Data listing

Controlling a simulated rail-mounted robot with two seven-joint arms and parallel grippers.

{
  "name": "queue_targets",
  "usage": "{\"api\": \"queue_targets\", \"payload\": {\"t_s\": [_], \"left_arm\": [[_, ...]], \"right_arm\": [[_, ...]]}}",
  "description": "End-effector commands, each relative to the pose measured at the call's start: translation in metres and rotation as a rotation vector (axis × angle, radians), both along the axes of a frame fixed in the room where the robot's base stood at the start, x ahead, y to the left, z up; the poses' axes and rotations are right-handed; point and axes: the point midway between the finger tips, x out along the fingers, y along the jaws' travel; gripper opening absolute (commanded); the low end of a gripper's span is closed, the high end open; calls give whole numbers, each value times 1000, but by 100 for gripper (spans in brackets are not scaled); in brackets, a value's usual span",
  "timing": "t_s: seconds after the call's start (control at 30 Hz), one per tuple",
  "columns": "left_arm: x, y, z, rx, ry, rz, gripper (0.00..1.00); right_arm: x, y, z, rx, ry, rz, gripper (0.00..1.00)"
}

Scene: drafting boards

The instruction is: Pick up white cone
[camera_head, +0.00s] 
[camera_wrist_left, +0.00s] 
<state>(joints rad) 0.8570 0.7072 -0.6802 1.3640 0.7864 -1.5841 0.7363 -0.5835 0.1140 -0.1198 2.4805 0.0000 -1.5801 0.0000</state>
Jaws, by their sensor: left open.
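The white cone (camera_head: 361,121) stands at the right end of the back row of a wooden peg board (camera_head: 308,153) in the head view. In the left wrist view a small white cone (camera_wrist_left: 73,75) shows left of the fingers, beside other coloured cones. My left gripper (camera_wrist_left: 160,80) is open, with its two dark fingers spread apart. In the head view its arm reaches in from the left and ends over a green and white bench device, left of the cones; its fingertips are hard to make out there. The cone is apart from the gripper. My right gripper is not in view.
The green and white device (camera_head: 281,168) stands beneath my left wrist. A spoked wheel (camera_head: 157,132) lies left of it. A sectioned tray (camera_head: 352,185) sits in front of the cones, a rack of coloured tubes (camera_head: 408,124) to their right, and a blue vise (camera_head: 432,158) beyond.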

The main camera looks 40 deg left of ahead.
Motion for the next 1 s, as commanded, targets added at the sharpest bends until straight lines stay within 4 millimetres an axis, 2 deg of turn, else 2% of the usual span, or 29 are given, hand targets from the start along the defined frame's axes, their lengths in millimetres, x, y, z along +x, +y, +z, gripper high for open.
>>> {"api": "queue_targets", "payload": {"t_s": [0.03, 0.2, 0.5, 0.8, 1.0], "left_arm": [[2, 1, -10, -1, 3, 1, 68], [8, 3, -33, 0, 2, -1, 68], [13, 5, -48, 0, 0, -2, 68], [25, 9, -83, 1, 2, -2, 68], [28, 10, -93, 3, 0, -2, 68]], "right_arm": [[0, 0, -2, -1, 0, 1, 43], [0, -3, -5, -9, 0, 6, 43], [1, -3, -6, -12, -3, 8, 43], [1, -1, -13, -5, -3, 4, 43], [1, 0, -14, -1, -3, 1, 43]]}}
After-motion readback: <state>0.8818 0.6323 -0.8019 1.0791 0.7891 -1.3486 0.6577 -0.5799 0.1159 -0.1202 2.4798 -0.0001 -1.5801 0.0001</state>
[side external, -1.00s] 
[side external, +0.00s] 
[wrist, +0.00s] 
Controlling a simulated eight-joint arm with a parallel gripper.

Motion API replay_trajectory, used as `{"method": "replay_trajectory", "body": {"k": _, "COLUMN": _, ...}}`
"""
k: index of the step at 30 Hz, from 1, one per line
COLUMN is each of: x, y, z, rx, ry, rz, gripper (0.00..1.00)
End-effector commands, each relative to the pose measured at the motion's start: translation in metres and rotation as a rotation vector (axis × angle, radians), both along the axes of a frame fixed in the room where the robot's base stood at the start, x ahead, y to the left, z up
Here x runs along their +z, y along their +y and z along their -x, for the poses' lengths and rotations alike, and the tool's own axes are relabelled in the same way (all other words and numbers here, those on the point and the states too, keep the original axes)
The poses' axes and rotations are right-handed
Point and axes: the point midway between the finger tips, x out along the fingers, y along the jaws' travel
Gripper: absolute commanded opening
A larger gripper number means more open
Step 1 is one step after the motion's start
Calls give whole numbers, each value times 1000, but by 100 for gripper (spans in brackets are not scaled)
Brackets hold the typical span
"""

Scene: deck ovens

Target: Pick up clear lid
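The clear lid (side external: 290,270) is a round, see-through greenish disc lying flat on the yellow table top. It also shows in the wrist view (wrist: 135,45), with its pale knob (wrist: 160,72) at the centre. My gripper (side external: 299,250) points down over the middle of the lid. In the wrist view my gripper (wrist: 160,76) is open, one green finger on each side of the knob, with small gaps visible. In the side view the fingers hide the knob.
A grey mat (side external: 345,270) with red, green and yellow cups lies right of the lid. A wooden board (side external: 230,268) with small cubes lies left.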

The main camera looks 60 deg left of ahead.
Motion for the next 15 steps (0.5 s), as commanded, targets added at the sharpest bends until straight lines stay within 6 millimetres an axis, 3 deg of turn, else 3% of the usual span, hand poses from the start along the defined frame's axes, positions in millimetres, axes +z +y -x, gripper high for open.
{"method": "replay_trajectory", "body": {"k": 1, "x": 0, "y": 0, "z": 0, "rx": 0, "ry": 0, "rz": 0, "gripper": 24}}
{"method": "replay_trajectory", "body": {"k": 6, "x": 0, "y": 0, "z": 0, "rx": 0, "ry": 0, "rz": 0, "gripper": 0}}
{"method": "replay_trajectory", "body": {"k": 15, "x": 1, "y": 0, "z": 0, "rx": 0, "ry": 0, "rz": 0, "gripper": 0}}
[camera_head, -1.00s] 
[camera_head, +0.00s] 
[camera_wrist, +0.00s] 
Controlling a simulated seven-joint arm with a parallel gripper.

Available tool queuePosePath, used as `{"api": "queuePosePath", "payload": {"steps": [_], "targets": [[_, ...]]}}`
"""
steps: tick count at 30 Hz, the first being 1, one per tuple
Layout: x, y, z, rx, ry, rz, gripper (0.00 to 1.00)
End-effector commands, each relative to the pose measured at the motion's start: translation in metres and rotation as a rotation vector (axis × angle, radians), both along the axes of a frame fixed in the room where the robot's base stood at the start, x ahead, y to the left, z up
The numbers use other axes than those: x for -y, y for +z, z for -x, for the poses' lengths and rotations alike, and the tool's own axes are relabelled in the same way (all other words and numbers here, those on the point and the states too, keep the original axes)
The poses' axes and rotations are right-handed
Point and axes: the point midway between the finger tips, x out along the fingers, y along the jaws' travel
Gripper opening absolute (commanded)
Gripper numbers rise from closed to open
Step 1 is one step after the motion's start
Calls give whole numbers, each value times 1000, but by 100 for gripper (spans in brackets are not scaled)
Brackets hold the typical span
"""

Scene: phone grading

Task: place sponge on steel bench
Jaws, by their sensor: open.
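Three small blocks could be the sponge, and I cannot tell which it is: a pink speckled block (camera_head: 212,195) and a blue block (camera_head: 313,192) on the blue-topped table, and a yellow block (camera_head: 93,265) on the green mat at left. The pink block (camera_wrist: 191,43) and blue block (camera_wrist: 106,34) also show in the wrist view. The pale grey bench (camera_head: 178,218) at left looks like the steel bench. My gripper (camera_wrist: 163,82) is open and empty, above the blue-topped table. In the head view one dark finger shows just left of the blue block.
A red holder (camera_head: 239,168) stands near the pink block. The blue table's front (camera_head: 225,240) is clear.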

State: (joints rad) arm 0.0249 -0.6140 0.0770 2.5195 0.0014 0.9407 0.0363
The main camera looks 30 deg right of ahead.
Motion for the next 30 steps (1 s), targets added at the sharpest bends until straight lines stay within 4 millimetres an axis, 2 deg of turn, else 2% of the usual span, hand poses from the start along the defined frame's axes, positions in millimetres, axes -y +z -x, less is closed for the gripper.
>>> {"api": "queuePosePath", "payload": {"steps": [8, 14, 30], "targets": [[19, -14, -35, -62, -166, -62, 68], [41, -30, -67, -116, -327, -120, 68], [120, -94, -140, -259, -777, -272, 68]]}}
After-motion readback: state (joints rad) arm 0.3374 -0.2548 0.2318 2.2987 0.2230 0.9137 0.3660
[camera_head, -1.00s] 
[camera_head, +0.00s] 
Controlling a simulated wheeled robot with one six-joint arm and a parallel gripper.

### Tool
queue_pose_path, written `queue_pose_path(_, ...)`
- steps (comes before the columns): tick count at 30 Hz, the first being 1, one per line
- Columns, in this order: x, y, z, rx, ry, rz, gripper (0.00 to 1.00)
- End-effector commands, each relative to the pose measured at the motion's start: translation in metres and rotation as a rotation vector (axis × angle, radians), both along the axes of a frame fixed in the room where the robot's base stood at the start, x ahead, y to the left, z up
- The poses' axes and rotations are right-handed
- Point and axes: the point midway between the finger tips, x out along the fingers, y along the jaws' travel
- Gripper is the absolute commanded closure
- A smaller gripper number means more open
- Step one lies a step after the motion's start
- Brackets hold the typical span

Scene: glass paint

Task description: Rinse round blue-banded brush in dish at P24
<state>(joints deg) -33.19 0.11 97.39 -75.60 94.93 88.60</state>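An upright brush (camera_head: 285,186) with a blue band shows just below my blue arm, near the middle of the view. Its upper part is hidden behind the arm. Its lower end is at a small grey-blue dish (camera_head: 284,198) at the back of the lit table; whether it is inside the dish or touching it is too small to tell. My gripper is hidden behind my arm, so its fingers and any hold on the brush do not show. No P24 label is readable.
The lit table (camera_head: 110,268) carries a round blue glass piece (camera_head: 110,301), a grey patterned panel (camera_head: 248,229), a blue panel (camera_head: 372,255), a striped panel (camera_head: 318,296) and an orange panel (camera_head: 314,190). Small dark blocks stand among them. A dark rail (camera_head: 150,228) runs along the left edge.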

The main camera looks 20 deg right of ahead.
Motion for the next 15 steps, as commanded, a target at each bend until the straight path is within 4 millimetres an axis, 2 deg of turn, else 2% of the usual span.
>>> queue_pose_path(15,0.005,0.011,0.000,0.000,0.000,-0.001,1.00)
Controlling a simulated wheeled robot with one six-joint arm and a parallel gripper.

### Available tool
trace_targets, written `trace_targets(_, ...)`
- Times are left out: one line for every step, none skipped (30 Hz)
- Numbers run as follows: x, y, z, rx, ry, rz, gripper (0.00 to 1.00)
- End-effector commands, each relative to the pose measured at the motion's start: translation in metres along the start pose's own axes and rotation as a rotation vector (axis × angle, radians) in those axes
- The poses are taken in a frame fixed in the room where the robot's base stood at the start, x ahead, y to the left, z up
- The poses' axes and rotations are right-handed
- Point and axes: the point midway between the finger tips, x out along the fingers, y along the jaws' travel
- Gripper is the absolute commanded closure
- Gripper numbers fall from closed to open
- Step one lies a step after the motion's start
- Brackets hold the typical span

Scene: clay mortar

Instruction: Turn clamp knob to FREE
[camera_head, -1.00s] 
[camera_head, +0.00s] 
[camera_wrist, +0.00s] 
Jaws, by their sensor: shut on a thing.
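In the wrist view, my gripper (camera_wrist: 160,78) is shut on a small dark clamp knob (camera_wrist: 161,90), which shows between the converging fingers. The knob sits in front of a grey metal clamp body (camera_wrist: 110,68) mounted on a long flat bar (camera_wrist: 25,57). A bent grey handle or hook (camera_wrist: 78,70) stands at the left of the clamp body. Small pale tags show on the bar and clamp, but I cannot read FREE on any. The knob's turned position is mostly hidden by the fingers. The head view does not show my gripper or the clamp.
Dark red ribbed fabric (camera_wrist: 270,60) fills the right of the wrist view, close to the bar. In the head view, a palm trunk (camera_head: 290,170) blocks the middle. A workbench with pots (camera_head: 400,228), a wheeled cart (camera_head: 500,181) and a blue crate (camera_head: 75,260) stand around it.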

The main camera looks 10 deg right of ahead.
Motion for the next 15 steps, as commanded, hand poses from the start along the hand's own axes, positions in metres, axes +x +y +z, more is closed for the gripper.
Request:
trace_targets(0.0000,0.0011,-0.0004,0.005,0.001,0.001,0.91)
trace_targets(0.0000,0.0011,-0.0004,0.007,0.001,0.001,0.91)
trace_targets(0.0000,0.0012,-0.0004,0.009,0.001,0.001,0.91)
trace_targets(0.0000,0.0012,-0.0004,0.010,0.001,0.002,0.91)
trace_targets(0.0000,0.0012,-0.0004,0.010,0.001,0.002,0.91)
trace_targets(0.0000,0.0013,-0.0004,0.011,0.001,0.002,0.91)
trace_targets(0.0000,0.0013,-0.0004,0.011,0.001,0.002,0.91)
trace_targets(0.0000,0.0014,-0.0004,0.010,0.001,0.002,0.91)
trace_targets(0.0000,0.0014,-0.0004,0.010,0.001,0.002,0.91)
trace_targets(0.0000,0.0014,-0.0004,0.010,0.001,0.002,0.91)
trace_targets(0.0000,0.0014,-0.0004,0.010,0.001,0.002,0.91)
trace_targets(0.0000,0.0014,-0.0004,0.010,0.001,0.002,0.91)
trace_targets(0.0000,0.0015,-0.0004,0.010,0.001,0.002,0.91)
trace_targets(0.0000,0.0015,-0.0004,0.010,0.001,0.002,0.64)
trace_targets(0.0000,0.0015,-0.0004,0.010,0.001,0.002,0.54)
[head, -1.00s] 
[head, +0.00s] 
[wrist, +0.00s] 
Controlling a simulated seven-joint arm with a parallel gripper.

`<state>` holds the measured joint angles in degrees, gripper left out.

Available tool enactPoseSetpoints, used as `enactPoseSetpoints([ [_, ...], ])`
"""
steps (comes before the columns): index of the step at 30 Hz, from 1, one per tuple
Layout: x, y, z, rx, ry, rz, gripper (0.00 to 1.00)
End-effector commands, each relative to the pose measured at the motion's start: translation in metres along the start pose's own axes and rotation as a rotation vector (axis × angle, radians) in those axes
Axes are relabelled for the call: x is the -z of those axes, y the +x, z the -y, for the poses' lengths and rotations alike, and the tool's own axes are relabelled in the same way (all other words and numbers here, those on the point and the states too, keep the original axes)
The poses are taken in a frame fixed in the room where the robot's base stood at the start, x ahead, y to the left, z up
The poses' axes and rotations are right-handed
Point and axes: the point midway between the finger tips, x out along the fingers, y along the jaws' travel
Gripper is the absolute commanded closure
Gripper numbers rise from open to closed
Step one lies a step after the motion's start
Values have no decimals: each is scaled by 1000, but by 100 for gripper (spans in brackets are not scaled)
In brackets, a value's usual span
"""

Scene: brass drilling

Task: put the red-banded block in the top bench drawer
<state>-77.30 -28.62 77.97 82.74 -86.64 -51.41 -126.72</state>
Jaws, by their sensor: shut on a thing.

> [WHAT TO DO] Say how many lines of the data include the word "being". Nothing other than the number should be given.

> [RESULT BELOW] 2